The two sides may never find common ground, as was the case in the Honduras crisis of 2009, but observers say the more important point – or cautionary tale – is that the demise of Mr. Lugo signals vulnerabilities in the democratic system in Latin America today that go well beyond Paraguay. While Latin America is no longer the region of the 1970s and 1980s when strongmen ruled and coups were simply a part of political life, leaders have amassed executive power, clamped down on the media, and in the most recent case in Paraguay, used institutions to interpret the law to force a resignation – showing how tenuous democracy is.

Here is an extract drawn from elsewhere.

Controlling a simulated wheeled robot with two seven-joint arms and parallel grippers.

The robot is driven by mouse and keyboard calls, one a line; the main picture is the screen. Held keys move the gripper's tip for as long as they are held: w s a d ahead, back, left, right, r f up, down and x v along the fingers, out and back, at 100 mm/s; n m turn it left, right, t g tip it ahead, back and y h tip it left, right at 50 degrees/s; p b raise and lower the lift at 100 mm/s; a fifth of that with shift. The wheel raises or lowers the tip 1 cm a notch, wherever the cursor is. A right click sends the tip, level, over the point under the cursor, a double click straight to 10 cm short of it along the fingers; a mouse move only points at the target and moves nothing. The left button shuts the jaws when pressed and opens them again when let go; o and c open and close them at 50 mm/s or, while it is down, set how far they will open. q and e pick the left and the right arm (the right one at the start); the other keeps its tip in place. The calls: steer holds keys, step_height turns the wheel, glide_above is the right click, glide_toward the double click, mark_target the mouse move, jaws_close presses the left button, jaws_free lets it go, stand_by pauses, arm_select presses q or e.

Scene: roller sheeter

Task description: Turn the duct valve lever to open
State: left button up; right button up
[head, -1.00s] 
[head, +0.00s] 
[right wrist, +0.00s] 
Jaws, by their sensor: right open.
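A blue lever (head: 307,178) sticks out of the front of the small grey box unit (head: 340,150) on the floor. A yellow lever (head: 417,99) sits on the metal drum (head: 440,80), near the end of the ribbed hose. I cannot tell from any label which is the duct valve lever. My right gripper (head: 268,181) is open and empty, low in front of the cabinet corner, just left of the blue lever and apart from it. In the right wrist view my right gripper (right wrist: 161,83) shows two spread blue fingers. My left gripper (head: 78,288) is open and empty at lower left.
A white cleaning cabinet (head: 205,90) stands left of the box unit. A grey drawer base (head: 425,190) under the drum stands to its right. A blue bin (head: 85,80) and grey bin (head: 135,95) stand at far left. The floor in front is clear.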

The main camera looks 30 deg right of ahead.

“This trial should not be viewed in isolation,” says Peter Lambert, an expert on Paraguay at the University of Bath. “What happened is the culmination of a long period of the last four years of opposition to Lugo which has been pushed to the extremes of constitutionality and legality," Mr. Lambert says. "[An] opposition that goes against the spirit of democracy.”
The consequences of the impeachment are still reverberating. On the day of the vote, Lugo accepted it and called for peace across the country, while vice President Federico Franco, following constitutional protocol, was quickly sworn in as Paraguay's new leader. Mr. Franco will hold the post until August 2013, when Lugo's term would have ended. By the time the weekend ended, however, Lugo changed course, establishing a shadow government and vowing to attend a regional Mercosur trade bloc summit this week where he will plead his case for recognition as the legitimate leader of Paraguay.
“I will not collaborate with Franco’s government because it is bogus. It has no legitimacy,” Lugo said.
Paraguay is an impoverished, landlocked country that is a major soybean exporter but better known for contraband, lawlessness, and having one of the most inequitable land distributions in the world. The long-ruling Colorado Party, which governed for 61 years – 30-plus of it under the dictatorship of Alfredo Stroessner – was voted out of office with Lugo’s 2008 victory. Lugo was one of a string of left-leaning, political outsiders elected across the region in the first decade of the 21st century.